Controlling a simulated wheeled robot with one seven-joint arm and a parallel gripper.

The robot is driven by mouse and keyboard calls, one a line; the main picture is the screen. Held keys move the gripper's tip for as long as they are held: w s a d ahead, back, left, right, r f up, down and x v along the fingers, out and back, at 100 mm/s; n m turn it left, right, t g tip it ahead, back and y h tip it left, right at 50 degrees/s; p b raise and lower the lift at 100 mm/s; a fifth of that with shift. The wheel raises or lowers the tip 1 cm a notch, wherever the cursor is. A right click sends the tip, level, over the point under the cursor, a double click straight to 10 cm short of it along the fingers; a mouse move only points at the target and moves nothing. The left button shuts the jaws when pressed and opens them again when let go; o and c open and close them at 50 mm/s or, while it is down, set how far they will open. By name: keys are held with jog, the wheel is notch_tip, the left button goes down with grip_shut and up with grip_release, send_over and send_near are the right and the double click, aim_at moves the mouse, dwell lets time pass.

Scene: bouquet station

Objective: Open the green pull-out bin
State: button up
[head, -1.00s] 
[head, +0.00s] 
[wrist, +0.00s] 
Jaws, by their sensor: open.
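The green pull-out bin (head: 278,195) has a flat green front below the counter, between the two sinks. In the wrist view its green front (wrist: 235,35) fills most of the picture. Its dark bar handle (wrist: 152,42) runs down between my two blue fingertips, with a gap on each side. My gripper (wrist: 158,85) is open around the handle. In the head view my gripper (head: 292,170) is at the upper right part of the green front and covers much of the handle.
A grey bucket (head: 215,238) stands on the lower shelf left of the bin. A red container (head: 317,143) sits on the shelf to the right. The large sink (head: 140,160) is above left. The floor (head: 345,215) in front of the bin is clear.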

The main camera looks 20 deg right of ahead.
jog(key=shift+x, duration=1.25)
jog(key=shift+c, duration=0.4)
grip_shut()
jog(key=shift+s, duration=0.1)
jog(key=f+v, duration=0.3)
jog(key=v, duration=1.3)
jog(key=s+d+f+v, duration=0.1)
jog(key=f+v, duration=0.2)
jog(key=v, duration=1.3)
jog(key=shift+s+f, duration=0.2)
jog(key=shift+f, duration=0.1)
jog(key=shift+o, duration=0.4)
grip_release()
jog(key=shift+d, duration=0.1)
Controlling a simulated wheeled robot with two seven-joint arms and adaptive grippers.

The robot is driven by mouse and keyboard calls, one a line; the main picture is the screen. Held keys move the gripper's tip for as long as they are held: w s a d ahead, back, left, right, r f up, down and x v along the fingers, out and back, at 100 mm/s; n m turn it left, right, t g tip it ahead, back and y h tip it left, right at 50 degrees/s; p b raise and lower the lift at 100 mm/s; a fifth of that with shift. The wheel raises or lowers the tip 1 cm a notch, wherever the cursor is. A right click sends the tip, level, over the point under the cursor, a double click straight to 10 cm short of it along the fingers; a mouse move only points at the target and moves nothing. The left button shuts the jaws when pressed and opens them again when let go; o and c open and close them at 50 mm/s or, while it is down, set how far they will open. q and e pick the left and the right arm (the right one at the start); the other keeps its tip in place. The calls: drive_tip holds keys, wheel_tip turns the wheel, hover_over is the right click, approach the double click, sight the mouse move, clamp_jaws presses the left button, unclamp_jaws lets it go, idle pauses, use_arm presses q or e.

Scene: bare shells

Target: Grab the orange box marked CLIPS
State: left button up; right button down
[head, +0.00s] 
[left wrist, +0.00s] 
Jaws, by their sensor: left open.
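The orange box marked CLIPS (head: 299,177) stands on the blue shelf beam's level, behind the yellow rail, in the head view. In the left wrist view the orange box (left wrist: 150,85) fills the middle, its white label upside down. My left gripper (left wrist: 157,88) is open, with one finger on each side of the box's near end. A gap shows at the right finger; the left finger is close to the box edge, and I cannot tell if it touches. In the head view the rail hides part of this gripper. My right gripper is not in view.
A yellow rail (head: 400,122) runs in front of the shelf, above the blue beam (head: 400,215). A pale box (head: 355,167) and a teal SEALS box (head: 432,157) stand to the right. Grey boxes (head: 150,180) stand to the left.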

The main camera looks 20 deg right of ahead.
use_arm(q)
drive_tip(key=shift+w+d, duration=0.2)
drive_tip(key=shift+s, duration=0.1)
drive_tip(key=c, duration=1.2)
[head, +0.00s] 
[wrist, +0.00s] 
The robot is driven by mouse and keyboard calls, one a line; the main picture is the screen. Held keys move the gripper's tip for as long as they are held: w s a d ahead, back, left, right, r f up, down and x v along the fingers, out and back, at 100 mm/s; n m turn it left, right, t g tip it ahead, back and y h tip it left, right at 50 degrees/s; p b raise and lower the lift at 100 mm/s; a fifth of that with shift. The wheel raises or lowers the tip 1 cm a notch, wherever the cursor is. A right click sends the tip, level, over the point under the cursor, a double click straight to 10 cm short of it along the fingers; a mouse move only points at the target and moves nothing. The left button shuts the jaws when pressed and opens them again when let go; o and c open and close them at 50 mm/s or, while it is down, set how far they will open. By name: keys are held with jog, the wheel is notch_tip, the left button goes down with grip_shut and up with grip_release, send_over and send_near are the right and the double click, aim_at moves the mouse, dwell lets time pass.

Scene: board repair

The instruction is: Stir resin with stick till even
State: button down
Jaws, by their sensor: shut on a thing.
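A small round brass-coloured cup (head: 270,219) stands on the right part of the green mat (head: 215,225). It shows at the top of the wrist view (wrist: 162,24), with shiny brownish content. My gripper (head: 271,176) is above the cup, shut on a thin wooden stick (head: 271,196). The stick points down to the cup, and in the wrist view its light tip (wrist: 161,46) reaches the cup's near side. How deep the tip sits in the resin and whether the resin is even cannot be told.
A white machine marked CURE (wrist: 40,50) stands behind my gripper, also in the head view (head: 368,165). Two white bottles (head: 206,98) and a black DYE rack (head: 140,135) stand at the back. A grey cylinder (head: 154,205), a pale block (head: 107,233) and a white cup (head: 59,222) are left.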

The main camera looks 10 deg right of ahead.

▸ **Goal**: Find the word "seven" in the material, then list each line that holds it.

▸ **Answer to the task**:
Controlling a simulated wheeled robot with one seven-joint arm and a parallel gripper.
Controlling a simulated wheeled robot with two seven-joint arms and adaptive grippers.

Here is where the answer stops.